Total nonnegativity of GCD matrices and kernels

Let $X = (x_1,\dots,x_n)$ be a vector of distinct positive integers. The $n \times n$ matrix $S = S(X) := (\gcd(x_i,x_j))_{i,j=1}^n$, where $\gcd(x_i,x_j)$ denotes the greatest common divisor of $x_i$ and $x_j$, is called the greatest common divisor (GCD) matrix on $X$. By a surprising result of Beslin and Ligh [Linear Algebra and Appl. 118], all GCD matrices are positive definite. In this paper, we completely characterize the GCD matrices satisfying the stronger property of being totally nonnegative (TN) or totally positive (TP).

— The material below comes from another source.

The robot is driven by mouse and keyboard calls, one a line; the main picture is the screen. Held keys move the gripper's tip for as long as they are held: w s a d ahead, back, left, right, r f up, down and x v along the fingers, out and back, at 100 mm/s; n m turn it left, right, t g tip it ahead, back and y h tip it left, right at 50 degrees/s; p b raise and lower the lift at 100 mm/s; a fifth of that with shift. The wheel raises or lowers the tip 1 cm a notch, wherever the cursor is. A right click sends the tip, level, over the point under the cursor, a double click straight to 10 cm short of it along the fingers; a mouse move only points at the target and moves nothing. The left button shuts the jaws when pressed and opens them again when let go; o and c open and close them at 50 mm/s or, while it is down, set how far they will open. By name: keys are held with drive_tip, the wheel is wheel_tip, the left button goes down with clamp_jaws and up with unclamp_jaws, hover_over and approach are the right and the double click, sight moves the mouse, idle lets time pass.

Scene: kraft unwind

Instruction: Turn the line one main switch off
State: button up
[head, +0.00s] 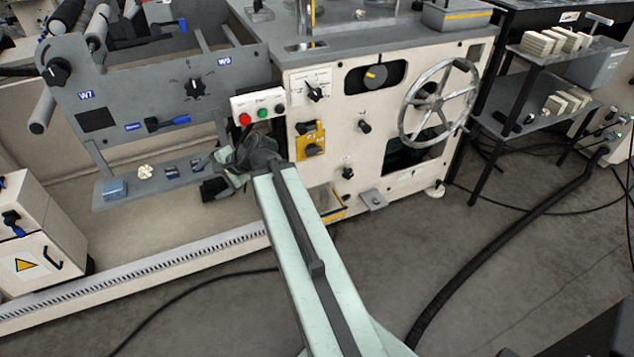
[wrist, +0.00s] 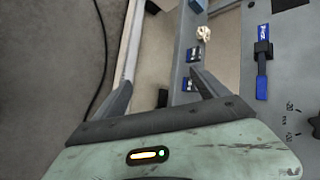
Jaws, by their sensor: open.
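A white cabinet at the far left carries another dark handle with blue (head: 12,220). No readable label shows which is the line one main switch. My gripper (head: 222,172) is at the end of my pale green arm, left of the yellow panel and in front of the grey shelf. In the wrist view my gripper (wrist: 163,82) is open, with nothing between its fingers. Neither candidate switch shows in the wrist view.
A box with red and green buttons (head: 260,109) is above my gripper. The grey shelf (head: 120,198) holds small blue and white items; it also shows in the wrist view (wrist: 186,55). A handwheel (head: 438,104) is at right. A thick black cable (head: 480,255) crosses the floor.

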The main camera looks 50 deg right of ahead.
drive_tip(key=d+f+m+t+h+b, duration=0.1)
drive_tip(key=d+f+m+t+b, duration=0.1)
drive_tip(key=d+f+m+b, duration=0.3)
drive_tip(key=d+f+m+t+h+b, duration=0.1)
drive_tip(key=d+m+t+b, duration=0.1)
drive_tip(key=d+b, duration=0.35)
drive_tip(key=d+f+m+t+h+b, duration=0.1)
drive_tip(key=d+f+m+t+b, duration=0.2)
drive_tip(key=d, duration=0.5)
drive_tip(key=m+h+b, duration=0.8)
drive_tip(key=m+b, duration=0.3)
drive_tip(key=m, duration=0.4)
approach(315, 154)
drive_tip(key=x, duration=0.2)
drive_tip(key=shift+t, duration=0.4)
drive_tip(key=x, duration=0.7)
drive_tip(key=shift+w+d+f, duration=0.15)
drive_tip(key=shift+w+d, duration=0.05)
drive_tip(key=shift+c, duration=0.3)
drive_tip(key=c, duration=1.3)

As we show, a GCD matrix is never TP when $n \geq 3$, and is TN if and only if it is $\textrm{TN}_2$, i.e., all its $2 \times 2$ minors are nonnegative. We next demonstrate that a GCD matrix is $\textrm{TN}_2$ if and only if the exponents of each prime divisor in the prime factorization of the $x_i$s form a monotonic sequence. Reformulated in the language of kernels, our results characterize the subsets of integers over which the kernel $K(x,y) = \gcd(x,y)$ is totally nonnegative. The proofs of our characterizations depend on Gantmacher and Krein's notion of a Green's matrix. We conclude by showing that a GCD matrix is TN if and only if it is a Green's matrix. As a consequence, we obtain explicit formulas for all the minors and for the inverse of totally nonnegative GCD matrices.